I’m not usually a moviegoer — as in, a guy who goes to the theater and pays outrageous prices to get his feet stuck to the floor, when he could be sitting in front of his own home theater setup instead — but there are a couple of flicks due out in May that I’ll probably want to see as soon as I get back. One of them, naturally, is the new Star Trek movie — it premieres the weekend after we get home. Apple hates Trek, so she won’t be going with me, but I’ll go alone if I have to. At first, when I started seeing early media from the film, I thought it was going to suck, and I basically stopped caring. Lately, though, I’ve seen some more stuff and I’m starting to really dig it. On top of that, there was a “surprise premiere” in Austin recently, and a few old-school Trekkers (like myself) reported being more impressed than they expected. So I’ll at least give it a chance.

The other movie that interests me this May is Terminator: Salvation, which certainly looks good, unlike that travesty known as Terminator 3. That comes later in the month — on the 24th, if I recall correctly — and I wouldn’t mind seeing that one either.

If my parents can get down to Florida to see us sometime shortly after we get home, I’m sure my dad would go to see at least one of these movies with me. I can usually count on him to enjoy a good action flick or some old-school sci-fi, both of which appear to be on tap next month.

In gaming news this week, it seems that Dungeons & Dragons co-creator Dave Arneson just died. Although I’ve never been a D&D fan whatsoever, I was interested to learn that Dave has actually been teaching at Full Sail — the high-tech college I graduated from in 1999 — for most of the last few years. Full Sail didn’t have a game design degree program until the year I left, but nowadays it’s got that, plus plenty more. They don’t even use the “Real World Education” moniker anymore; as of a year or two ago, it’s a full-fledged university — you get a bachelor’s degree now instead of just an AS. Pretty damn cool place, any way you slice it.

Although I probably shouldn’t, I started slowly creeping back into the news-reading scene, probably because I’m looking to absorb for just about anything I can that reminds me of home.

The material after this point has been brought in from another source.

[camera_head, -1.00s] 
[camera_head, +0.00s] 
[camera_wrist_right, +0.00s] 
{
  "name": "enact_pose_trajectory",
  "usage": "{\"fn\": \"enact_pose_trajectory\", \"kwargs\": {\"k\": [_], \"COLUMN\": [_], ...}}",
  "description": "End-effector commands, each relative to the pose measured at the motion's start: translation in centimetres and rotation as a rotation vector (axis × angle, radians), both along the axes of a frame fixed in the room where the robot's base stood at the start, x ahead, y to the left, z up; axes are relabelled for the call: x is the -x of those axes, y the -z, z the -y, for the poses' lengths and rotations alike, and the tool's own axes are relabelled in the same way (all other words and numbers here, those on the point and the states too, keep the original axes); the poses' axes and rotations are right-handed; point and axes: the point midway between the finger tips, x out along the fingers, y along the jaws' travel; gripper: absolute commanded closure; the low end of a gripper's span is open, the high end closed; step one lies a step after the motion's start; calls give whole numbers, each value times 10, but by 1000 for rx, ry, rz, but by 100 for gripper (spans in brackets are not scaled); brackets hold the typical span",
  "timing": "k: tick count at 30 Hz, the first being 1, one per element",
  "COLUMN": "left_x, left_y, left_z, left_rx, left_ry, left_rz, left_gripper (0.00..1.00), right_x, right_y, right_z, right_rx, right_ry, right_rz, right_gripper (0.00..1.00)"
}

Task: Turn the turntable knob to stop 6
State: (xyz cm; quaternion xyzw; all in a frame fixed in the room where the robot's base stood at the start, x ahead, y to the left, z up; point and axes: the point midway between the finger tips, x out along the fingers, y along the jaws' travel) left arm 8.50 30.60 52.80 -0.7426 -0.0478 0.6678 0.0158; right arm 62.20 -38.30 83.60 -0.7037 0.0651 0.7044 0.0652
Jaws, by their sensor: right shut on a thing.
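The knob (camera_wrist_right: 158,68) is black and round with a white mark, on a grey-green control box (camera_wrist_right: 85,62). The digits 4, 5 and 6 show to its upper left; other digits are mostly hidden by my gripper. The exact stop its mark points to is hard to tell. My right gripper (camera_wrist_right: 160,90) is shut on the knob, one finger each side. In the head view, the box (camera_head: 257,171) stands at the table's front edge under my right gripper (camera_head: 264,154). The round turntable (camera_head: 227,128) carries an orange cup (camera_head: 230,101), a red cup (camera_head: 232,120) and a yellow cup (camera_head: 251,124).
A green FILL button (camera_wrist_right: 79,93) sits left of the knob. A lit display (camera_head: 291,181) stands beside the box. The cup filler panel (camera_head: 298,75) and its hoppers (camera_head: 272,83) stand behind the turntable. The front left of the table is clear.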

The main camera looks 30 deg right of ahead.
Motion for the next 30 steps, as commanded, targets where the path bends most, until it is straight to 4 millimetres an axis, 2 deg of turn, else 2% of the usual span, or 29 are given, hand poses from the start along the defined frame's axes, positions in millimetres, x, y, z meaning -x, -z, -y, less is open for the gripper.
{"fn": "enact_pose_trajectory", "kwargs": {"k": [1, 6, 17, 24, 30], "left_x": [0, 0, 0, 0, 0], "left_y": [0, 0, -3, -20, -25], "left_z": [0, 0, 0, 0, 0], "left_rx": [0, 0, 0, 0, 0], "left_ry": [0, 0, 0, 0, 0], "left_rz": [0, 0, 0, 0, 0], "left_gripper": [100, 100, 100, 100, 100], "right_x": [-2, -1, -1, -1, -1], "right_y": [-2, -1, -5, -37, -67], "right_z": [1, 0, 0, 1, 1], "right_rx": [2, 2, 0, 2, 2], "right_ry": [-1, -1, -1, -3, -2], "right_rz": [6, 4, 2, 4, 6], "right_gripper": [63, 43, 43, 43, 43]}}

Even if it sucks. Well, sort of. I still get pissed off at some of the incredible ignorance I see in newspaper comment sections. Frankly, I think comments on newspaper articles were a horrible idea — they only serve to crush your hopes for humanity. I need to play around with AdBlock Plus and see if I can figure out a way to block that shit. I would just exercise my right to “just not read it,” but you know…it’s like a train wreck. You want to rubberneck until you retch, then you ask yourself why you looked. It never fails.

Speaking of news, the protesters are kicking up dirt again in Thailand. Except this time it’s not the yellow-shirted protesters, it’s the red-shirted ones. It’s drastic oversimplification, but if you want an America-centric analogy, you can think of them as Democrats and Republicans. While America’s two parties are becoming increasingly intolerant of each other, these Thai folks passed that stage a long, long time ago. After the yellow-shirts shut down Bangkok’s airports late last year, the government essentially dissolved and re-created itself. But the red-shirts feel that the current leaders are in power illegitimately — not via election, in other words — so they’re clogging up Bangkok’s streets demanding that the government dissolve itself again.

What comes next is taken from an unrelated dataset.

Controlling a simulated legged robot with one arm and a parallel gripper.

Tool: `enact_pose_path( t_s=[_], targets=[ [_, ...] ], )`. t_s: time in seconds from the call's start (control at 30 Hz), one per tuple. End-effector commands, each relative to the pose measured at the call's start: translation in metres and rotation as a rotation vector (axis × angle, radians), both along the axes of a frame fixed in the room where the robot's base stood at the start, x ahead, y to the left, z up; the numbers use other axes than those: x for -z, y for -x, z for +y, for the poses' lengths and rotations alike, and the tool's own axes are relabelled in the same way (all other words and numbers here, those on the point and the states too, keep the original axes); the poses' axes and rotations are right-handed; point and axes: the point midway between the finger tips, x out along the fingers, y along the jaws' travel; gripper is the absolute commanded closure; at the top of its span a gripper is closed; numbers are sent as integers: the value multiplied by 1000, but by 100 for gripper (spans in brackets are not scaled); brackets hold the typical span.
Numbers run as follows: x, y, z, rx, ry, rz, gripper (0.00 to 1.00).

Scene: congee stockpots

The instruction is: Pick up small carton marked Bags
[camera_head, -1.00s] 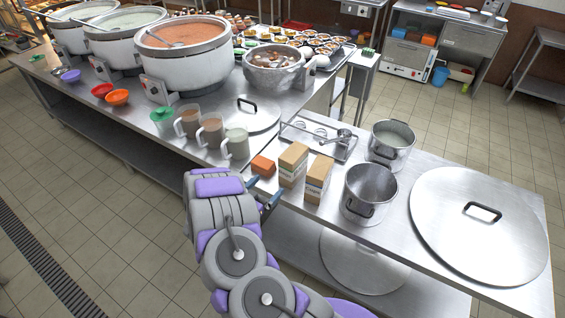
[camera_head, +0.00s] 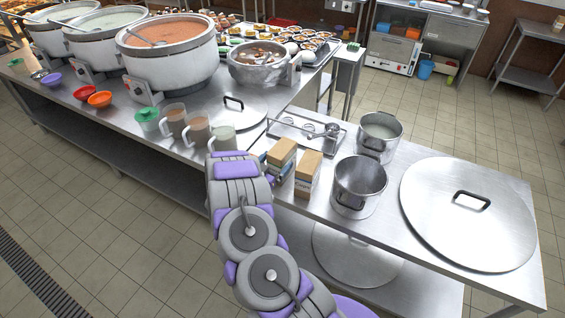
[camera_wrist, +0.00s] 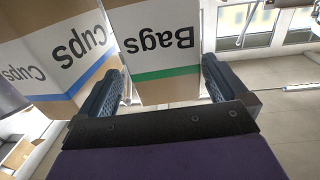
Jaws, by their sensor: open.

Were I not to mince words, I’d say that Thailand’s system of politics is basically a joke at this point. Any time a government gets put together, complete havoc is caused until they disband. Then the other side causes complete havoc until the new government also disbands. And on and on. In a way, I wonder if this is the kind of future that the United States is on a course toward. When the discourse breaks down so completely that one side always opposes the other for no reason other than “principle” or even “tradition,” you’re fucked. And, I might add, you’re also ripe for a totalitarian government’s picking — a dangerous position to be in.

Interestingly, Thailand’s red-shirts have a message that could resonate with just about any westerner: Government should be duly elected by the people. One person, one vote. All that sort of good stuff. The problem for me is, their argument is severely undermined by the fact that they’ve chosen deposed prime minister Thaksin Shinawatra as their figurehead. This man is so corrupt that he’s as transparent as the creepy bad guys in my Knight Rider episodes. Thaksin has committed so much malfeasance and wronged so many people, no country in the world will have him. His own country has frozen his assets and wants him brought to justice, and England — his home away from home — kicked him out.

Yet he stands up there in front of his thousands of willing Thai followers, rallying them to action on his behalf. He uses compelling words like “Your vote should count!” and “Fill the streets with your demonstrations and show that you have power!” Meanwhile, last week, he secretly arranged for his family members to fly out of Thailand and to safety. This man isn’t concerned about anything except him and his, and anyone who is blind to that makes me physically sick. I’m all but convinced that Thaksin’s only goal is to have “his people” pave the way for him to return to power in Thailand, for the sole purpose of him getting his hands back on the $700 million in assets that the current government has frozen.

Imagine the most corrupt American politician or businessman, then multiply him a hundredfold and Thaksin is what you get. Perhaps most disgusting of all is how he has co-opted the noble cause of democracy to make yet another power grab in a country that he sees as nothing more than an easy target for him to take advantage of and leech more money from. What an incredibly self-aggrandizing poster boy for epic cronyism.

Anyway, I guess when I think about how some of the goings-on in American politics piss me off, all I need to do is think about Thailand instead. We’ve got a damn good thing going on, folks. What was it Winston Churchill said about democracy — it’s the worst system, except for all the others?

Guess that’s it for me today. If you’re in the western hemisphere, have a good Friday.